O caso Batterygate remonta a 2017, quando a “marca da maçã” decidiu avançar com a atualização 10.2.1 do sistema operativo iOS para vários modelos de iPhones. Ainda no final de 2017, a Apple haveria de dar resposta e assumir as responsabilidades perante o coro de críticas e suspeitas de vários consumidores, que alegavam que os iPhones que compraram estavam mais lentos.
Na origem da súbita lentidão dos telemóveis esteve a própria atualização do sistema operativo iOS, que reduziu a velocidade máxima de funcionamento dos processadores dos dispositivos para evitar um excesso de consumo de energia que poderia levar ao sobreaquecimento da bateria.
“Na altura, a Apple não deu a hipótese de os donos dos iPhones poderem recusar esta atualização do sistema operativo”, recorda Tito Rodrigues, quando questionado pelo Expresso.
Nos EUA, as indemnizações variam entre os 25 dólares (20,61 euros) e os 3500 dólares (cerca de 2888 euros). Em Itália, onde está a decorrer uma ação judicial coordenada com o grupo de entidades de defesa do consumidor que dá pelo nome de Euroconsumers, está a ser exigida uma indemnização de 60 euros por cada iPhone que, comprovadamente, tenha sido afetado pelo Batterygate.
Tito Rodrigues admite que o processo que vai dar entrada num tribunal cível português também venha a solicitar o pagamento de uma verba similar, mas recorda que esses cálculos ainda estão a ser feitos.

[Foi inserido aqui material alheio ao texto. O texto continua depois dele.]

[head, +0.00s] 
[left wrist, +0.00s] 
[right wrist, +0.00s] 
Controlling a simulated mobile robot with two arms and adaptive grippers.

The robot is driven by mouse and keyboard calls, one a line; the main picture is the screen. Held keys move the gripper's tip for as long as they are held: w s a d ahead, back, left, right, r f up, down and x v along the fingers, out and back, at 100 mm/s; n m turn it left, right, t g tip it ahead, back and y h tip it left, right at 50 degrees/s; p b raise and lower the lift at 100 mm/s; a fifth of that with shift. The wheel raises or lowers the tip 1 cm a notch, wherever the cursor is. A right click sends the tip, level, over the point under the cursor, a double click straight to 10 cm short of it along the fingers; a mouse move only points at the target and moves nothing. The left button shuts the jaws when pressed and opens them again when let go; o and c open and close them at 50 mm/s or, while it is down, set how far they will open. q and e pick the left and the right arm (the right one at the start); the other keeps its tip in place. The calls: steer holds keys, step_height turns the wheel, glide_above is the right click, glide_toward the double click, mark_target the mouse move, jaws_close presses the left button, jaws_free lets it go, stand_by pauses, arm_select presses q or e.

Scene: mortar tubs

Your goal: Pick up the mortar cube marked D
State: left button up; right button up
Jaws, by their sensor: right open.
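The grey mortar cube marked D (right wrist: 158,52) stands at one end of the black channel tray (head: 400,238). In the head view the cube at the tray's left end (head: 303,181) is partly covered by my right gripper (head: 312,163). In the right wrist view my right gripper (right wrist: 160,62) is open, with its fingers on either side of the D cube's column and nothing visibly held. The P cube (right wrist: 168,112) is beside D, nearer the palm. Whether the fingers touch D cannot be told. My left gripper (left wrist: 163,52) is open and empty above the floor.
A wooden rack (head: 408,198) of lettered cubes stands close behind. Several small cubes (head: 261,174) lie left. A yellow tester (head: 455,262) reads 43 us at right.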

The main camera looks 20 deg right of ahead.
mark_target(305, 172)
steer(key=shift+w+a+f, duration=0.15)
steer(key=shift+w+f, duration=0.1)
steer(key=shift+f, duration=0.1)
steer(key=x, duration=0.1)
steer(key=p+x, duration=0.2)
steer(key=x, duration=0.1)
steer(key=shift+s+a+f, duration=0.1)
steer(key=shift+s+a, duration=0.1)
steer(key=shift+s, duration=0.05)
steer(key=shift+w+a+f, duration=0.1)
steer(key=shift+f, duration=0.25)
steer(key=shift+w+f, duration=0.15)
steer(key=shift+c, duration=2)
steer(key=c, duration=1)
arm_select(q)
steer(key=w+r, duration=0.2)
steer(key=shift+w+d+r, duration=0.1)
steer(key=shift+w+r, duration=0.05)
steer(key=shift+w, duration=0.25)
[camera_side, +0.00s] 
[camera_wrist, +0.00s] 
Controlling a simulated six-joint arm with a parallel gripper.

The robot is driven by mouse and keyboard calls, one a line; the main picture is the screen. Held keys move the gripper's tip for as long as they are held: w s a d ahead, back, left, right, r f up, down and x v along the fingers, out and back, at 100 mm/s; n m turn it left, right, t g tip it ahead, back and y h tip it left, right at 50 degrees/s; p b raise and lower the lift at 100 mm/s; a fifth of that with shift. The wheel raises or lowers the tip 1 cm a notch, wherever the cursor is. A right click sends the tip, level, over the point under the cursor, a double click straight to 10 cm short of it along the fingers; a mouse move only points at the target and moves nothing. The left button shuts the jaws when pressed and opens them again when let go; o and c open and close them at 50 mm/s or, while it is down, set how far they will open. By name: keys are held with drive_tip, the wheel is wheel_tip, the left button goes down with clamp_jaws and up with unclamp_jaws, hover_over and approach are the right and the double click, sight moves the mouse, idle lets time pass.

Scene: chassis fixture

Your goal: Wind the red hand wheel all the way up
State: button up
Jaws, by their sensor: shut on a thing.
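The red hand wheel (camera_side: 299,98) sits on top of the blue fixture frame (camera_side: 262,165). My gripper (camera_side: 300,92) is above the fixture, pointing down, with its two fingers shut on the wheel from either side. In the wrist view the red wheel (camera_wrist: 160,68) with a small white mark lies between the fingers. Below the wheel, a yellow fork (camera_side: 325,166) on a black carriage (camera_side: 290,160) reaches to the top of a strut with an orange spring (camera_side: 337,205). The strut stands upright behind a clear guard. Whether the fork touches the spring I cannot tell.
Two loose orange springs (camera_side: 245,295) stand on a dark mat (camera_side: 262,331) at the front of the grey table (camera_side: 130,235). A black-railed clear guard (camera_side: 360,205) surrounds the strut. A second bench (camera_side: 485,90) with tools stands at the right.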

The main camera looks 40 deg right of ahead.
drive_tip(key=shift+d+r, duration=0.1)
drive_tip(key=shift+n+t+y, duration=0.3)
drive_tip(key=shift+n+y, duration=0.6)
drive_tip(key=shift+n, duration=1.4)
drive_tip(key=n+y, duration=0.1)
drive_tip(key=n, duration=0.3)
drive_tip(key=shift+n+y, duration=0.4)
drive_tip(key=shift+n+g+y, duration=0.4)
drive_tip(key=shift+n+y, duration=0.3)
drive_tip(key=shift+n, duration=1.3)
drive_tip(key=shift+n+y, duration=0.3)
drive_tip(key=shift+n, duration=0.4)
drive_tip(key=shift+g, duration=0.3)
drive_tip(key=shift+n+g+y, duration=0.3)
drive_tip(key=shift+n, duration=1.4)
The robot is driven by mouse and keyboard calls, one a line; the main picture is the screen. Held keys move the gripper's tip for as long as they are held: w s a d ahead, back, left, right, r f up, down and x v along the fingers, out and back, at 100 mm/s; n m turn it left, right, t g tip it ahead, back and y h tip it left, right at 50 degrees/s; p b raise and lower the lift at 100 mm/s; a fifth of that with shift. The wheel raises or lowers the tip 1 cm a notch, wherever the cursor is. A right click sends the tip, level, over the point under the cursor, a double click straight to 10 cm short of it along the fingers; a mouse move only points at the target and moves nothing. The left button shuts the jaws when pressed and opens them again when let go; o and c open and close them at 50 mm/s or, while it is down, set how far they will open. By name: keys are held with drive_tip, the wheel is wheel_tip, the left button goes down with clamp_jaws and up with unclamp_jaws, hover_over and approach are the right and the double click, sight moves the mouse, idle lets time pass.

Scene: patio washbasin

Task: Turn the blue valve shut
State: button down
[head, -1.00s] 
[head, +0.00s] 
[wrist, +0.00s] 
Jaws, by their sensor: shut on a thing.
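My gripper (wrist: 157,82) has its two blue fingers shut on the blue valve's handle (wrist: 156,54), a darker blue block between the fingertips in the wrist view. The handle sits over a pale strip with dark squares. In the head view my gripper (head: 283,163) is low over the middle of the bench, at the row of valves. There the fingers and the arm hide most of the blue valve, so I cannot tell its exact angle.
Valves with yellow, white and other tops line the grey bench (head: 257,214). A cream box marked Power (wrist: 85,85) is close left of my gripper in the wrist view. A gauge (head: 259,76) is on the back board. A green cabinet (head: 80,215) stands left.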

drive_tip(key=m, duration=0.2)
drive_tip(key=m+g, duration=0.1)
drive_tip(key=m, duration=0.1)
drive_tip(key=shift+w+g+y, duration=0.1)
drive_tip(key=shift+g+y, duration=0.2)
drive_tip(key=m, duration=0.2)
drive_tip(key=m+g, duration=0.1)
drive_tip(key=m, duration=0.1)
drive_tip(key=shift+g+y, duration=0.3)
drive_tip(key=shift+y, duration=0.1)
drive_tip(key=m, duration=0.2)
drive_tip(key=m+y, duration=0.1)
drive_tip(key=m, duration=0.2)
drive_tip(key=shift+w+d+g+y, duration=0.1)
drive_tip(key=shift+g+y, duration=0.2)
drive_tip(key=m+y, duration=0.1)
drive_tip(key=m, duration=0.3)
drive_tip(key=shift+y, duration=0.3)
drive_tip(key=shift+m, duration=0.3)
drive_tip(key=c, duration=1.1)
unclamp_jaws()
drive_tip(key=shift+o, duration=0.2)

À Exame Informática, a DECO admite que as contas preliminares apontam para um total de 10 milhões de euros que a Apple poderá ter de pagar em Portugal, caso a DECO ganhe o processo e garanta provimento para os valores de compensação solicitados.
Os telemóveis afetados pelo Batterygate estiveram em comercialização em Portugal entre 2014 e 2020. Além dos modelos lançados entre o iPhone 6 e o iPhone 7 Plus, está a ser analisada a inclusão dos donos da primeira versão do iPhone SE na lista de potenciais lesados que deverão ser compensados pela justiça portuguesa.
Tito Rodrigues acredita que os consumidores não terão grandes dificuldades em demonstrar que tiveram um ou mais modelos de iPhones afetados pelo Batterygate – mesmo que já tenham enviado os terminais para a reciclagem. Além de faturas de compra, também os registos comerciais dos operadores de telecomunicações poderão vir a ser usados na justiça para garantir uma indemnização.
Apesar do desfecho que o caso teve nos EUA, “não tem havido por parte da Apple disponibilidade para chegar a um acordo na Europa”, refere o jurista da DECO.
“Geralmente, quanto mais rápidos são os sistemas jurídicos mais cooperantes são as marcas (acusadas de práticas comerciais abusivas). Um sistema jurídico como o português pode revelar-se amigo dessas marcas por causa de todos os atrasos e burocracias que se conhecem”, sublinha Tito Rodrigues.